The same goes for changing hygiene habits and infrastructure maintenance. Although 20 percent of the water supply budget should go to repair and rehabilitation, according to policy stipulations, less than 1 percent currently does.
Around 80 percent of water supply schemes need repair, rehabilitation, or reconstruction, some of which are completely non-functional, based on the 2011 sector review.
According to the Department of Water Supply and Sewerage’s 2010 assessment, almost 2 percent of the population with toilets did not use them. Of those who did, over 20 percent were poorly managed or dirty and unhygienic.
Coverage statistics are poor indicators of water and sanitation conditions in communities, said the government’s Khanal.
Following the first joint-sector WASH review in 2011, a follow-up consultation was held in 2012, and another national review is planned for 2013. The review initiated formal budget tracking, with a standard format to be in place by next year.
“If we could streamline investment in the sector, there may still not be enough funding, but we would need less investment than is currently demanded,” said Khanal. “We need to consider rational use of our funds. The government needs to develop a roadmap for investment priorities in the sector, and the donors, following the Paris Declaration [on Aid Effectiveness] need to invest where the national government [requests].”

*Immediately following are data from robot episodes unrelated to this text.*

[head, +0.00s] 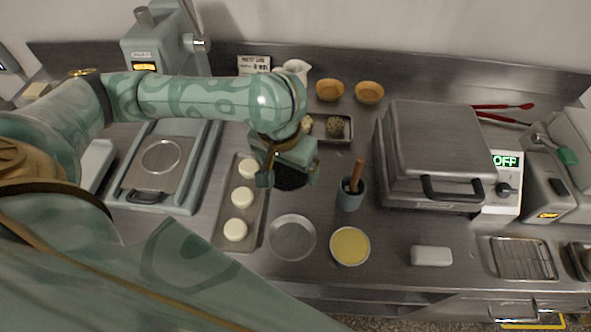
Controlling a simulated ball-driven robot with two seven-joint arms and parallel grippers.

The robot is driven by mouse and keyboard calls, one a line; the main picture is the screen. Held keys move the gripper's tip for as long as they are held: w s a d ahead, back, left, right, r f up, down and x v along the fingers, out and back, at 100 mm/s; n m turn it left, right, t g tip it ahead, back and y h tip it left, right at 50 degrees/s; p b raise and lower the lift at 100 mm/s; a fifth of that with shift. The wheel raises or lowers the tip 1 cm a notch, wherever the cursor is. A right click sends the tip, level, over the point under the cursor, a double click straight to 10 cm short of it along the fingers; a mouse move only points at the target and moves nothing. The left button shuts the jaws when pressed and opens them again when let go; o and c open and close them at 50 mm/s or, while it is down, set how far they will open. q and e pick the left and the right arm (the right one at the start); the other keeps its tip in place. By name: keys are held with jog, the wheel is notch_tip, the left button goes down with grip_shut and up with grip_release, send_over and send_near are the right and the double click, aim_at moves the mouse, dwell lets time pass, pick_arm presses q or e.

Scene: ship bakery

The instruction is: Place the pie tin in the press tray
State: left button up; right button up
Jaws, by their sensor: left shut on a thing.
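My left gripper (287,170) points down over the middle of the counter and is shut on a dark round thing (292,181). The gripper covers most of this thing, so I cannot tell exactly what it is. A shallow round grey tin (292,237), empty, sits on the counter in front of the gripper, apart from it. The press tray (128,183) lies at the left, under the press (165,45), with a ring (161,156) showing on its flat bed. My right gripper is not in view.
A tray (225,240) with pale dough rounds (239,199) lies between the press tray and the grey tin. A yellow-filled dish (350,246), a cup with a wooden-handled tool (350,197) and a closed grill (440,150) stand to the right. A white block (431,256) lies near the front edge.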

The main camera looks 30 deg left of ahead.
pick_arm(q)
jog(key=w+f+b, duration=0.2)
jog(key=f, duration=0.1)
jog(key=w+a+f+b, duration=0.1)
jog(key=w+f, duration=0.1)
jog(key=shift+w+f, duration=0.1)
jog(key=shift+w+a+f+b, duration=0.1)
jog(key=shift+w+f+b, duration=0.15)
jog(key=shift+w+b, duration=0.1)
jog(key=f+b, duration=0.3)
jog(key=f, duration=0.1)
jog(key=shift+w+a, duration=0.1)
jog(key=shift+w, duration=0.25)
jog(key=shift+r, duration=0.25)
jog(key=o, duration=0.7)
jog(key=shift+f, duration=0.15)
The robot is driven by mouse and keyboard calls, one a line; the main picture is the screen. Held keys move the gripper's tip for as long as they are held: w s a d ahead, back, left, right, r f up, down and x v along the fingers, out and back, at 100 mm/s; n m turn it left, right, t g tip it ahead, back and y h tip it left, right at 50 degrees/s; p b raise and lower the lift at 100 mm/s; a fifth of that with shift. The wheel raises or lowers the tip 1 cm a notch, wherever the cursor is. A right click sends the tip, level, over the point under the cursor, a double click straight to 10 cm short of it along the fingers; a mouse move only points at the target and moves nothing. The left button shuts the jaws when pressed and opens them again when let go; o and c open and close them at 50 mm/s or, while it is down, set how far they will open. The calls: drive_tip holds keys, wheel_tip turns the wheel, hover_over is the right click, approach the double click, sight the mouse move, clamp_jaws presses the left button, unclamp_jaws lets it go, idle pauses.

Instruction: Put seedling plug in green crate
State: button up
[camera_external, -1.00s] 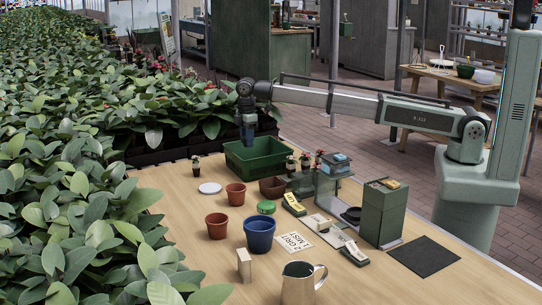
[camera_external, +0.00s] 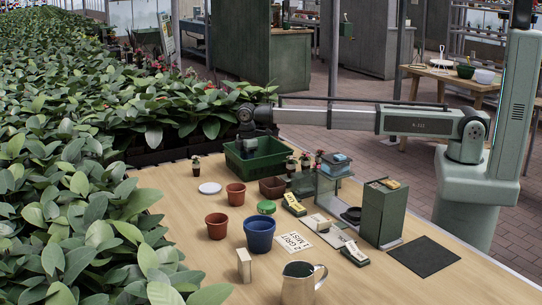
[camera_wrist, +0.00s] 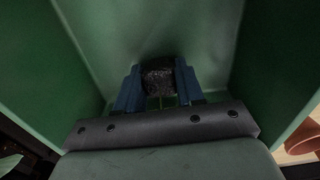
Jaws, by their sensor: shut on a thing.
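The green crate (camera_external: 265,165) stands at the far end of the wooden table in the external view. My gripper (camera_wrist: 159,85) is down inside the crate, and the crate's green walls surround it in the wrist view. The blue fingers are shut on the seedling plug (camera_wrist: 159,79), a dark, rough block of soil. Whether the plug touches the crate floor I cannot tell. In the external view my gripper (camera_external: 247,149) is partly hidden by the crate's near wall, and the plug is not visible there.
Small potted seedlings (camera_external: 291,165) and a brown square pot (camera_external: 272,188) stand close to the crate's right and near side. A white disc (camera_external: 210,188) and a terracotta pot (camera_external: 236,194) lie nearer. Dense leafy plants (camera_external: 70,180) line the left.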

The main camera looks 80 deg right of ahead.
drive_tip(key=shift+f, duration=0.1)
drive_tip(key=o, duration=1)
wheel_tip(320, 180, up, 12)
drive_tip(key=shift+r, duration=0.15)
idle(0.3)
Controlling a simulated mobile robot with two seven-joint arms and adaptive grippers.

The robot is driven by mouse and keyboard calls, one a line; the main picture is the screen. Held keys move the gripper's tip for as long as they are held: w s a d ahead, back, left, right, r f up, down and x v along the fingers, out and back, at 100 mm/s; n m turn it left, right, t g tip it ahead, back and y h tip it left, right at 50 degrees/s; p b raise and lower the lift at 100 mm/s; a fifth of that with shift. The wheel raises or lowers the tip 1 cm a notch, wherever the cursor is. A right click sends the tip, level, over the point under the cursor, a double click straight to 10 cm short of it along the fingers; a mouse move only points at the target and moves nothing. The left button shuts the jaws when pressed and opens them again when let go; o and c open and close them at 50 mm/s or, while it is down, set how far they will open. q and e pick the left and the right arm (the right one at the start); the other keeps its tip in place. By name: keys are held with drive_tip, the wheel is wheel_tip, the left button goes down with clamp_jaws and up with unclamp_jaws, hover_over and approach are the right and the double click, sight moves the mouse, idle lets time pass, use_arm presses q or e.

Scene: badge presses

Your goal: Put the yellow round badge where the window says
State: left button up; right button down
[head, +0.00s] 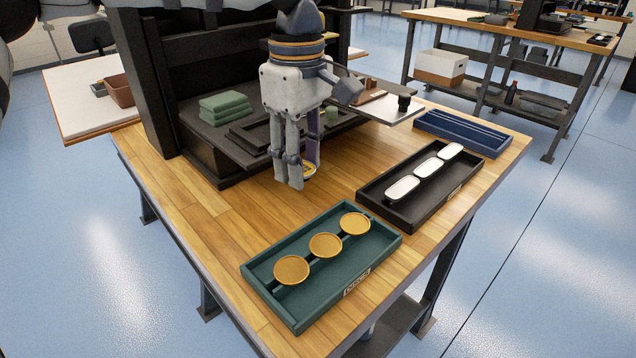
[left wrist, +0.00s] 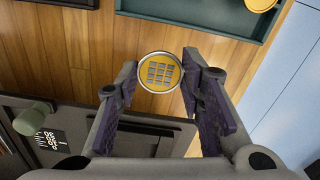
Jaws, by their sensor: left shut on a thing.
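My left gripper (head: 299,180) hangs above the wooden bench, in front of the dark press. In the left wrist view the left gripper (left wrist: 162,80) is shut on the yellow round badge (left wrist: 159,72), which has a pale rim and a grey grid of small squares. In the head view only a sliver of the badge (head: 309,169) shows behind the fingers. A small dark window (left wrist: 50,139) with white marks shows in the left wrist view; I cannot read it surely. My right gripper is not in view.
A green tray (head: 385,253) holds three orange-yellow round pieces. A black tray (head: 376,206) holds three white oblong pieces. A blue tray (head: 470,137) at the back right looks empty. Green folded cloths (head: 226,107) lie on the press. Bare wood lies between the press and trays.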

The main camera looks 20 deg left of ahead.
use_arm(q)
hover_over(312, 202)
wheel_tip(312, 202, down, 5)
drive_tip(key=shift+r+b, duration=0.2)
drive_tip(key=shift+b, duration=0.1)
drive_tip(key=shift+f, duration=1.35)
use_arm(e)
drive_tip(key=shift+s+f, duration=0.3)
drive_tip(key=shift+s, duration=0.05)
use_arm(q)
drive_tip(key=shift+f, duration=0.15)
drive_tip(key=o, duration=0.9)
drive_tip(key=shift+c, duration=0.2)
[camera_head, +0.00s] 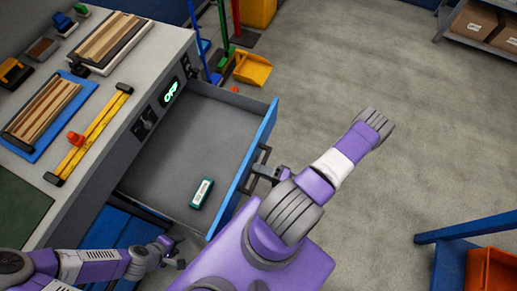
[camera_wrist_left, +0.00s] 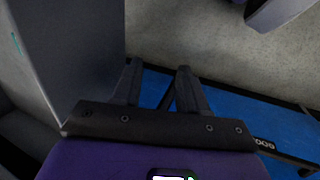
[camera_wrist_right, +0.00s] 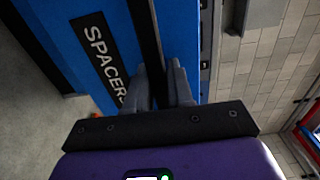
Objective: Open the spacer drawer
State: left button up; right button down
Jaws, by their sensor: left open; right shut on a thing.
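The spacer drawer (camera_head: 205,135) stands pulled out from the grey workbench. Its blue front carries a black label reading SPACERS (camera_wrist_right: 100,55) in the right wrist view. A small green packet with a white label (camera_head: 202,193) lies inside, near the front. My right gripper (camera_wrist_right: 165,80) is shut on the dark drawer handle (camera_head: 257,158) at the drawer front. My left gripper (camera_wrist_left: 158,72) is open and empty; in the head view (camera_head: 180,258) it is low on the left, below the drawer.
The bench top (camera_head: 150,60) holds a blue tray with wood strips (camera_head: 45,105), a yellow rail (camera_head: 92,135) and other tools. A yellow dustpan (camera_head: 252,69) and brooms stand behind the drawer. A blue stand with an orange bin (camera_head: 490,270) is at lower right.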

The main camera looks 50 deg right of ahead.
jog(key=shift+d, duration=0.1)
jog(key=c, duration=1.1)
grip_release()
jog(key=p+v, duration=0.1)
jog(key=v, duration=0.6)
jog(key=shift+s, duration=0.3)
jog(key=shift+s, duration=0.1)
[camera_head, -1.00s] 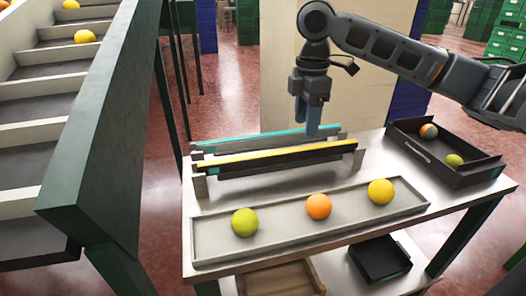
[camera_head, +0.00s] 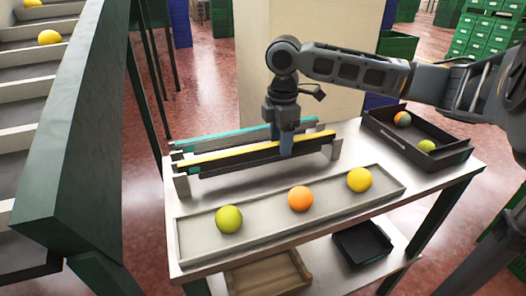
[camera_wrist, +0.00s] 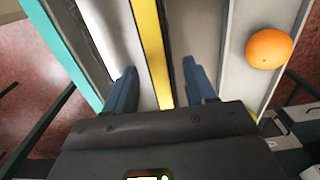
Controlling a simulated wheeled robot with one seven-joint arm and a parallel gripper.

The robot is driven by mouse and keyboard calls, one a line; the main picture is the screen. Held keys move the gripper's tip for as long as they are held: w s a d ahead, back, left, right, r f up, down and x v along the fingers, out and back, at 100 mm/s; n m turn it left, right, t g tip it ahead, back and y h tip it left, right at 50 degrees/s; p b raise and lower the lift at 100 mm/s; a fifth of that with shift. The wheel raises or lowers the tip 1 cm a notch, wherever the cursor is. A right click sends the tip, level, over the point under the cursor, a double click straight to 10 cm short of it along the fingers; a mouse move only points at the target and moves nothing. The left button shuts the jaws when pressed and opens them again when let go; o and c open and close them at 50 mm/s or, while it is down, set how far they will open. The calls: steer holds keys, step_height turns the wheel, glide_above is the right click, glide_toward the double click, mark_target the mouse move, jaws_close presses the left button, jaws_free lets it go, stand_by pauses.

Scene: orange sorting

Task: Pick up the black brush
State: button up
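A long black brush with a yellow top strip (camera_head: 225,160) lies across the holders at the table's back left. Its yellow strip also runs through the middle of the wrist view (camera_wrist: 150,45). In the wrist view my gripper (camera_wrist: 161,86) is open, one finger on each side of the yellow strip with gaps between. The lower fingertips are hard to make out. A second bar with a teal top (camera_head: 225,138) lies parallel behind it.
In front is a long grey tray (camera_head: 262,210) with a green fruit (camera_head: 229,219), an orange (camera_head: 300,198) and a yellow fruit (camera_head: 359,180). A black crate (camera_head: 397,149) with two fruits stands at the right. A stepped conveyor (camera_head: 62,150) rises at the left.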

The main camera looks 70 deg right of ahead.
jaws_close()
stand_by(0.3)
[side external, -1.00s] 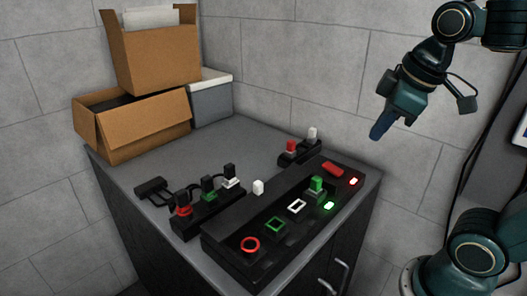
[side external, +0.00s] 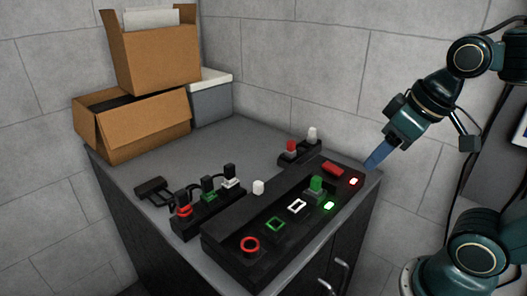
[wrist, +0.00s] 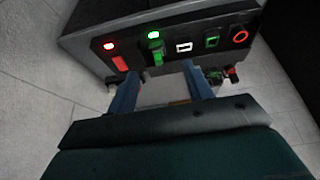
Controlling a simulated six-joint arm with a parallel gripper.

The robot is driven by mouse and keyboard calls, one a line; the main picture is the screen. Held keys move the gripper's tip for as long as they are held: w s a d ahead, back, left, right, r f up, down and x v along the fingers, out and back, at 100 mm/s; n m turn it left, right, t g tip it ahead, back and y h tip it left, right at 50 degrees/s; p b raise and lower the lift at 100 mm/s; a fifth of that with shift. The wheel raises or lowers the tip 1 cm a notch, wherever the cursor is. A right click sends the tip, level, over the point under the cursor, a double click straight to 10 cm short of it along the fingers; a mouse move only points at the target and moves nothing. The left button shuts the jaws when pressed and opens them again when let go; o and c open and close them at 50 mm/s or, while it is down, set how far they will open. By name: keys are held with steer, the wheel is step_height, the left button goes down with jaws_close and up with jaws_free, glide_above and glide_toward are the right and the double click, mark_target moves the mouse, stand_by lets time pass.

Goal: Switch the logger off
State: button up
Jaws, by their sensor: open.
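A long black panel (side external: 225,250) lies along the cabinet's front edge; no label marks it as the logger. At its right end is a red switch (side external: 333,170) beside a lit red lamp (side external: 353,181); in the wrist view the red switch (wrist: 120,63) sits below its lamp (wrist: 109,46). Next to it is a green block (side external: 316,186) seated in the panel, with a lit green lamp (side external: 329,206). My gripper (side external: 372,163) is open and empty, just above and right of the panel's red end. In the wrist view its fingers (wrist: 159,70) are apart, pointing at the panel.
The panel also has white, green and red outlined sockets (side external: 297,206). Cardboard boxes (side external: 150,70) fill the back left.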

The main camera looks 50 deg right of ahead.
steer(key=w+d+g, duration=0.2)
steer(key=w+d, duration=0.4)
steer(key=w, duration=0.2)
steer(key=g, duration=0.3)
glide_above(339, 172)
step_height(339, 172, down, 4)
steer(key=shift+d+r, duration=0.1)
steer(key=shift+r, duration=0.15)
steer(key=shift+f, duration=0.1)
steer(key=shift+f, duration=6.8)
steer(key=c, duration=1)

The 2011 review found the WASH sector lacked reliable performance monitoring. “Although more than Rs 22 billion [$250 million] has been allocated to the sector in the past six years [2004-2010], utilization effectiveness is often questioned in the absence of structured monitoring mechanisms.”
A programme document that identifies priority areas to guide WASH practitioners should also be finalized soon, Khanal added.
The Sanitation and Hygiene Master Plan launched in 2011 exposed neglected areas. It set a target year of 2017 for universal toilet coverage, launched a nationwide open defecation-free campaign, and endorsed the creation of district, municipal and village-level coordination committees to oversee WASH interventions.
The crucial question for the sector, said Shestra, is “how to continue and maintain the movement”.